You don’t have to drive far out of Gibsons to realise there’s something special about this part of British Columbia. On the side of the road, you’ll begin to see signs marking artists’ workshops—everything from potters to painters to jewellery-makers. It’s a tight-knit creative community in this region, and many of them use wood, stone and other resources from the surrounding area.
After around 25 minutes’ drive northwest along the coast you’ll reach the town of Sechelt. Here you’ll find Artie George from Coast Raven Design Studio. He’s an indigenous sculptor from the Tsleil-Waututh Nation who has been carving for 36 years, creating beautiful artworks from native cedar and yellow pine.
Sechelt to Smuggler’s Cove
Sechelt means ‘land between two waters’ in the indigenous language. It’s a one-kilometre strip of land where the Sechelt Inlet meets the ocean, and it’s the last built-up area on the Sunshine Coast drive. As you continue northwest, the buildings become sparser and nature takes charge. The scenery rears up into old-growth forests, and the view over the coast reveals the rocky, low-lying Trail Islands to your left.
Follow the coast past the pretty harbour village of Halfmoon Bay and take a left on Brooks Rd to reach Smuggler Cove Marine Provincial Park. Here is one of the area’s best hikes, an easy four-kilometre round trip through a beautiful, surreal landscape. It begins with a giant yellow cedar forest and then a flooded area where the cedar has leeched into the water, creating the most amazing fresh scent in the air. Follow the wooden boardwalk through several lake areas until you reach the rocky point of Smuggler’s Cove.
This cove got its name from its shady past as a bolthole for rum runners during the US Prohibition era, but it’s a fantastic place to relax, enjoy the views over the rocky inlet and listen to the waves crashing on the shore.
Smuggler’s Cove to Pender Hill
Head north on the Sunshine Coast Highway towards Madeira Park. This is where the road goes from great to incredible.

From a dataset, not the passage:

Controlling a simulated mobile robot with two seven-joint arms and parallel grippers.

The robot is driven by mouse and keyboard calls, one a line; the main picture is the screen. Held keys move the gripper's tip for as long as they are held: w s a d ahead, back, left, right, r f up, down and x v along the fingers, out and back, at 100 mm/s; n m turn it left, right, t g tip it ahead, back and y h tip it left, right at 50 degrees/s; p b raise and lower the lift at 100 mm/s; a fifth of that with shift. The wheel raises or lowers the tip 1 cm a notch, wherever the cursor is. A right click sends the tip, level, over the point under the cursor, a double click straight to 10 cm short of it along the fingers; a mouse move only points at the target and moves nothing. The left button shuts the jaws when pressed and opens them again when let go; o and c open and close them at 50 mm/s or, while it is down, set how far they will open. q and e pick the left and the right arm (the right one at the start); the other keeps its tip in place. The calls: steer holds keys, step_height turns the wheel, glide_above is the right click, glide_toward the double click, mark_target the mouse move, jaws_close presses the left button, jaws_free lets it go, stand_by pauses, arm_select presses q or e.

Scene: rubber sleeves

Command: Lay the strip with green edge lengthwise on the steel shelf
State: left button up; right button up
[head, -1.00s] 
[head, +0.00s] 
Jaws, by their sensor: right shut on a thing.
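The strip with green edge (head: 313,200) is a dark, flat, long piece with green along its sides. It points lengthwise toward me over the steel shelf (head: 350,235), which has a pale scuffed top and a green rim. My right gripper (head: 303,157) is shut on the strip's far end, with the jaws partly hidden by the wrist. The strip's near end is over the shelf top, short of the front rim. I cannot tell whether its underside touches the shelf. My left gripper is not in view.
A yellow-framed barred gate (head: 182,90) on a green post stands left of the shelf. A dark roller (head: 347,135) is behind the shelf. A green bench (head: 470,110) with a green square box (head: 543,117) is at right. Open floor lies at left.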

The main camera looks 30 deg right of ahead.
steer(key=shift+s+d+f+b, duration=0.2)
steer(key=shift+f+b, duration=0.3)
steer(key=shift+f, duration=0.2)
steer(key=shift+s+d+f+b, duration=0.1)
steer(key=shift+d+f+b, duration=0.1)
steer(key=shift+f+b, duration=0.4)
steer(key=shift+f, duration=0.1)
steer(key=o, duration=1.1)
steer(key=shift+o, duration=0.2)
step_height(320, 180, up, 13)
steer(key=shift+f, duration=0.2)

It winds through the hilly landscape, and meanders in bends and curves that you can fly around—it’s so much fun to drive. Between Madeira Park and Garden Bay, you drive by islands, inlets and Gunboat Bay, all shrouded in eerie mist.
Take a left on Garden Bay Road and follow it to reach the Pender Hill Trail Head. Get your boots on and follow the trail for a steep 30-minute hike with the most incredible payoff. It ends in a clearing, and suddenly you’re above the tree line. The view opens up, revealing a stunning vista of lakes, hills thick with forest, archipelagos of islands, and the ocean.

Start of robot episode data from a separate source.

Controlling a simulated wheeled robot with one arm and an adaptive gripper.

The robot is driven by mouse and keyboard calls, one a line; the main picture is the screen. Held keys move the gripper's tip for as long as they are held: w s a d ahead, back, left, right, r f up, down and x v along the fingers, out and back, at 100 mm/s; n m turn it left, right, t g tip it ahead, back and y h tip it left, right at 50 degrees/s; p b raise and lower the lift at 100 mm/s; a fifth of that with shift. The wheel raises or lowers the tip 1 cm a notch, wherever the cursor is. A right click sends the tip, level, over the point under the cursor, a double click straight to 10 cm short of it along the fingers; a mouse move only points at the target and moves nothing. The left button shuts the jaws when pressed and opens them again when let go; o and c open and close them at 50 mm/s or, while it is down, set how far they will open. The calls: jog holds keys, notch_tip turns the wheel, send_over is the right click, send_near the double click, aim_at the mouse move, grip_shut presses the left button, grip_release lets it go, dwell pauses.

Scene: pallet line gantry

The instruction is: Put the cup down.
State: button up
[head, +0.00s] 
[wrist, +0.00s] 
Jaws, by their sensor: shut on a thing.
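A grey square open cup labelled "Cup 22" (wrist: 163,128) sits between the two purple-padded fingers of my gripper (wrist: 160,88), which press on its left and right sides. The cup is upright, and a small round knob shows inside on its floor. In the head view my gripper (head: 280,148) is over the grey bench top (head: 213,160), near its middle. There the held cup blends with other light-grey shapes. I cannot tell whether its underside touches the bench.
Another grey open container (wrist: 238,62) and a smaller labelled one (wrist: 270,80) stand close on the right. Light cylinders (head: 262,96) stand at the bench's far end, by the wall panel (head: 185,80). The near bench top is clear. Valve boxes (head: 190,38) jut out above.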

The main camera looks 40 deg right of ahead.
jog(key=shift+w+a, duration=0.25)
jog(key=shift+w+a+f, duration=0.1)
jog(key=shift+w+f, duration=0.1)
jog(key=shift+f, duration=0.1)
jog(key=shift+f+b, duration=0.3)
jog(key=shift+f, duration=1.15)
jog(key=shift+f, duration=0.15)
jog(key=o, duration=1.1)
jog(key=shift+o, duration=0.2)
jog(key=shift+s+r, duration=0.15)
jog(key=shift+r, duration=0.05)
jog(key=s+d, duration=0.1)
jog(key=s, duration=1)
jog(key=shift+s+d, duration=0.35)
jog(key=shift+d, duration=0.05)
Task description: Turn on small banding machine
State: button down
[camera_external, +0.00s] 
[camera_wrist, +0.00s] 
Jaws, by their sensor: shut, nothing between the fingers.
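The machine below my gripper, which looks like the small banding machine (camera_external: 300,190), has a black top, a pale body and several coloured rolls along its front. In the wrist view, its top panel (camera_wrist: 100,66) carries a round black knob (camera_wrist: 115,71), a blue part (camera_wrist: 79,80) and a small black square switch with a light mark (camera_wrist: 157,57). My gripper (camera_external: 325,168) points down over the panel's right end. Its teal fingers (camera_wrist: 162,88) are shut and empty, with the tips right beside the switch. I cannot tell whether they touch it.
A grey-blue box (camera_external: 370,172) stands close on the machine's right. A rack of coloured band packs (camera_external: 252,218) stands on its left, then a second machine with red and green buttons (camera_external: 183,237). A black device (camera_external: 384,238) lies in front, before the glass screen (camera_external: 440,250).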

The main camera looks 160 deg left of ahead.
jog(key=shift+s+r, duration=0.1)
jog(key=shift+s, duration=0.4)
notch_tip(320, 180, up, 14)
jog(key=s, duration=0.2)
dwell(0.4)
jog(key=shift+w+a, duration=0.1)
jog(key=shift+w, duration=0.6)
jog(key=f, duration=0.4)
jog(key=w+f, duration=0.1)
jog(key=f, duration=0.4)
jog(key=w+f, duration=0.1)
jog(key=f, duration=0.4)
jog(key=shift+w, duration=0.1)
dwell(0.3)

The Sunshine Coast is a challenging one for a photographer because nature rules here. There isn’t always access to the places you’d like to go, and it’s hard to get above the tree line to see over the landscape. To get the best shots in this part of the world, you have to work for it—and when you do, it’s all the more rewarding.
A great place to break your journey overnight is the Pender Harbour Resort, where you can stay right by the water, have a barbecue on the shore and hire a kayak to explore the surrounding coastline.
Pender Hill to Egmont
Rejoin the Sunshine Coast Highway, which swoops inland for a curving ride through the peninsula’s forested interior before tracing the vast Ruby Lake with its beautifully clear blue-green waters.
The further you go, the greener the landscape becomes. Everything from tree trunks to the roofs of cabins are covered in green lichen, giving it a magical atmosphere. After the lake, take a right onto Egmont Road and follow the signs to Egmont, a tiny fishing village where you can take small boat tours and grab a delicious meal on the marina.
This area attracts some of British Columbia’s hardiest kayakers because a short drive away is the access point for the Skookumchuck Narrows. Two times each day, the tide surges into the Sechelt Inlet through this narrow strait, creating one of the biggest tidal rapids in the world. The water boils up and forms a series of waves. One glance tells you if anybody was to fall in or capsize, there’s not a good chance you’re going to get out of there easily—yet that doesn’t stop the skilled kayakers. But while getting in the water is definitely not for the uninitiated, you can take a seat on the natural rock platform and watch the incredibly skilled kayakers tackle the surging white water.
It’s a fitting place to end a journey up the Sunshine Coast—where the views over the water and forest are astounding, the air is crisp and scented with pine and ocean salt, and the busy modern world seems a million miles away.